Robot episode records

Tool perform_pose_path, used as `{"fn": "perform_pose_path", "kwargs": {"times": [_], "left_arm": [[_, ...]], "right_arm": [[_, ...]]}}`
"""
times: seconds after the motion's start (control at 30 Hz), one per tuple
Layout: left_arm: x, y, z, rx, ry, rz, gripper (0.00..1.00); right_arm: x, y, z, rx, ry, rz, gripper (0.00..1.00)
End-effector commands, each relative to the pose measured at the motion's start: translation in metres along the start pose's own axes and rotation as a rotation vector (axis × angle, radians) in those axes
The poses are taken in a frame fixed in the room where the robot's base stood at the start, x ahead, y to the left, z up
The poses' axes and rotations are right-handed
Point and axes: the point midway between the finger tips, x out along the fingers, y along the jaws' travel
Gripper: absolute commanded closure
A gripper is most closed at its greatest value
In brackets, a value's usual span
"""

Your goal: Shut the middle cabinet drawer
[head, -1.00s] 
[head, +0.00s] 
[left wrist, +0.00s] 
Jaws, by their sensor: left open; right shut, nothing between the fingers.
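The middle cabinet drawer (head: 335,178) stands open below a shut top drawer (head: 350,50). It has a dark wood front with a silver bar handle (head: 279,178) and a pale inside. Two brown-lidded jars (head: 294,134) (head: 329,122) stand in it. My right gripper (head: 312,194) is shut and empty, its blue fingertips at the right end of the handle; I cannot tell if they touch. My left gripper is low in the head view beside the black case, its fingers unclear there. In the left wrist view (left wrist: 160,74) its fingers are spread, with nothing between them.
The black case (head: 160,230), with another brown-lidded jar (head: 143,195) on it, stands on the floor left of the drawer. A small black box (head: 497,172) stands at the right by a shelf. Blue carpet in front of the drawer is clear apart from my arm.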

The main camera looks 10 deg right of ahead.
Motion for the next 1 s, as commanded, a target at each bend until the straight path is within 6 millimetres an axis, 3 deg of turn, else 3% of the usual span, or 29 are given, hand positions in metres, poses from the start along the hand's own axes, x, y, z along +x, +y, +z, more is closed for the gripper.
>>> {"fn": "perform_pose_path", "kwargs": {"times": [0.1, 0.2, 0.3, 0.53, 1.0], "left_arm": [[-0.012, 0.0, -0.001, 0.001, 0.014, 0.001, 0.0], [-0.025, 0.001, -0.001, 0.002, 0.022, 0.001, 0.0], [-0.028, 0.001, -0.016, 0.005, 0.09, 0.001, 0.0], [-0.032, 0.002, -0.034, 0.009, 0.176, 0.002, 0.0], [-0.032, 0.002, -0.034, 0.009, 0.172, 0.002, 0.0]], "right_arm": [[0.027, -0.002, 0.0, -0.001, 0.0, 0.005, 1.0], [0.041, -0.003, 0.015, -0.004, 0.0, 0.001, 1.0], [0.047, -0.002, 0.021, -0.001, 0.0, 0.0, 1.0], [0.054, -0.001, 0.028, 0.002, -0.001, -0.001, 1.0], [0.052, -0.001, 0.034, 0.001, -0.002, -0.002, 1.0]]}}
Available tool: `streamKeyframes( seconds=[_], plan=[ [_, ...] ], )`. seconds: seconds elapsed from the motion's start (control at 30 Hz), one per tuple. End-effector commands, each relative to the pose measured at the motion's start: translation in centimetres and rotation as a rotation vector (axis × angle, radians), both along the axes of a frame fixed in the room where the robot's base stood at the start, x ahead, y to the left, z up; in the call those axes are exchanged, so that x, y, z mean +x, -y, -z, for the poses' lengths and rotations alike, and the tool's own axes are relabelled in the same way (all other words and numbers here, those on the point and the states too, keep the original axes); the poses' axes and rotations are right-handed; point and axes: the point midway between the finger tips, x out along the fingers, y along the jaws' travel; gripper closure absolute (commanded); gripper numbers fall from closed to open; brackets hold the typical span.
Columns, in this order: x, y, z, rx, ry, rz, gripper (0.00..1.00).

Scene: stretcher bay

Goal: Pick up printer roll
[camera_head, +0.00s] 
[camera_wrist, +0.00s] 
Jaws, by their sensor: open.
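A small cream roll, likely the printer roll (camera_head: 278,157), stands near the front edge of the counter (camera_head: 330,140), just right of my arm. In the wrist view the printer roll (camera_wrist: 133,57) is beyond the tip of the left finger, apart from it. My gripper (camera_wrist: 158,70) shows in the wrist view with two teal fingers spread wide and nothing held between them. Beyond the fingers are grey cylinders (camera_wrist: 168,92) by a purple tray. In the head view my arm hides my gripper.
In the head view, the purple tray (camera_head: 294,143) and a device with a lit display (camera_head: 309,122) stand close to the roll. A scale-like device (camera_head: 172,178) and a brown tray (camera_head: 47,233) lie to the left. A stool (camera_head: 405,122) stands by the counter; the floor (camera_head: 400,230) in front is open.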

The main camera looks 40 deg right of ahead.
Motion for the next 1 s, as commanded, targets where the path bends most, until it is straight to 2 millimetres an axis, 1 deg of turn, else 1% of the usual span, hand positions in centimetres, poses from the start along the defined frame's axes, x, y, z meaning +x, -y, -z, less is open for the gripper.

» PROBLEM:
Repeat all entries. Match them exactly.

» SOLUTION TO THIS PROBLEM:
Tool perform_pose_path, used as `{"fn": "perform_pose_path", "kwargs": {"times": [_], "left_arm": [[_, ...]], "right_arm": [[_, ...]]}}`
"""
times: seconds after the motion's start (control at 30 Hz), one per tuple
Layout: left_arm: x, y, z, rx, ry, rz, gripper (0.00..1.00); right_arm: x, y, z, rx, ry, rz, gripper (0.00..1.00)
End-effector commands, each relative to the pose measured at the motion's start: translation in metres along the start pose's own axes and rotation as a rotation vector (axis × angle, radians) in those axes
The poses are taken in a frame fixed in the room where the robot's base stood at the start, x ahead, y to the left, z up
The poses' axes and rotations are right-handed
Point and axes: the point midway between the finger tips, x out along the fingers, y along the jaws' travel
Gripper: absolute commanded closure
A gripper is most closed at its greatest value
In brackets, a value's usual span
"""

Your goal: Shut the middle cabinet drawer
[head, -1.00s] 
[head, +0.00s] 
[left wrist, +0.00s] 
Jaws, by their sensor: left open; right shut, nothing between the fingers.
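The middle cabinet drawer (head: 335,178) stands open below a shut top drawer (head: 350,50). It has a dark wood front with a silver bar handle (head: 279,178) and a pale inside. Two brown-lidded jars (head: 294,134) (head: 329,122) stand in it. My right gripper (head: 312,194) is shut and empty, its blue fingertips at the right end of the handle; I cannot tell if they touch. My left gripper is low in the head view beside the black case, its fingers unclear there. In the left wrist view (left wrist: 160,74) its fingers are spread, with nothing between them.
The black case (head: 160,230), with another brown-lidded jar (head: 143,195) on it, stands on the floor left of the drawer. A small black box (head: 497,172) stands at the right by a shelf. Blue carpet in front of the drawer is clear apart from my arm.

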The main camera looks 10 deg right of ahead.
Motion for the next 1 s, as commanded, a target at each bend until the straight path is within 6 millimetres an axis, 3 deg of turn, else 3% of the usual span, or 29 are given, hand positions in metres, poses from the start along the hand's own axes, x, y, z along +x, +y, +z, more is closed for the gripper.
>>> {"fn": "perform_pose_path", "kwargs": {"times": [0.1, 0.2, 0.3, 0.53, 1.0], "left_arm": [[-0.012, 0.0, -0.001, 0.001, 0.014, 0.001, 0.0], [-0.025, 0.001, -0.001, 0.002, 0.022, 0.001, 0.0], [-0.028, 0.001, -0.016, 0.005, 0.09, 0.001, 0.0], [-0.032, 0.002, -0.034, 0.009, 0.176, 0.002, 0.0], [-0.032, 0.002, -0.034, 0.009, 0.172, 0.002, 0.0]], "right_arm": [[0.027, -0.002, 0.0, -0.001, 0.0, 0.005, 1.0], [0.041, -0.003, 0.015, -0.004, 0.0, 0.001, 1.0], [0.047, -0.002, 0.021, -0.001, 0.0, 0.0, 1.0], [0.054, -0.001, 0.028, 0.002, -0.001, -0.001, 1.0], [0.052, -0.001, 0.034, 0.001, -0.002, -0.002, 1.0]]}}
Available tool: `streamKeyframes( seconds=[_], plan=[ [_, ...] ], )`. seconds: seconds elapsed from the motion's start (control at 30 Hz), one per tuple. End-effector commands, each relative to the pose measured at the motion's start: translation in centimetres and rotation as a rotation vector (axis × angle, radians), both along the axes of a frame fixed in the room where the robot's base stood at the start, x ahead, y to the left, z up; in the call those axes are exchanged, so that x, y, z mean +x, -y, -z, for the poses' lengths and rotations alike, and the tool's own axes are relabelled in the same way (all other words and numbers here, those on the point and the states too, keep the original axes); the poses' axes and rotations are right-handed; point and axes: the point midway between the finger tips, x out along the fingers, y along the jaws' travel; gripper closure absolute (commanded); gripper numbers fall from closed to open; brackets hold the typical span.
Columns, in this order: x, y, z, rx, ry, rz, gripper (0.00..1.00).

Scene: stretcher bay

Goal: Pick up printer roll
[camera_head, +0.00s] 
[camera_wrist, +0.00s] 
Jaws, by their sensor: open.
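A small cream roll, likely the printer roll (camera_head: 278,157), stands near the front edge of the counter (camera_head: 330,140), just right of my arm. In the wrist view the printer roll (camera_wrist: 133,57) is beyond the tip of the left finger, apart from it. My gripper (camera_wrist: 158,70) shows in the wrist view with two teal fingers spread wide and nothing held between them. Beyond the fingers are grey cylinders (camera_wrist: 168,92) by a purple tray. In the head view my arm hides my gripper.
In the head view, the purple tray (camera_head: 294,143) and a device with a lit display (camera_head: 309,122) stand close to the roll. A scale-like device (camera_head: 172,178) and a brown tray (camera_head: 47,233) lie to the left. A stool (camera_head: 405,122) stands by the counter; the floor (camera_head: 400,230) in front is open.

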The main camera looks 40 deg right of ahead.
Motion for the next 1 s, as commanded, targets where the path bends most, until it is straight to 2 millimetres an axis, 1 deg of turn, else 1% of the usual span, hand positions in centimetres, poses from the start along the defined frame's axes, x, y, z meaning +x, -y, -z, less is open for the gripper.

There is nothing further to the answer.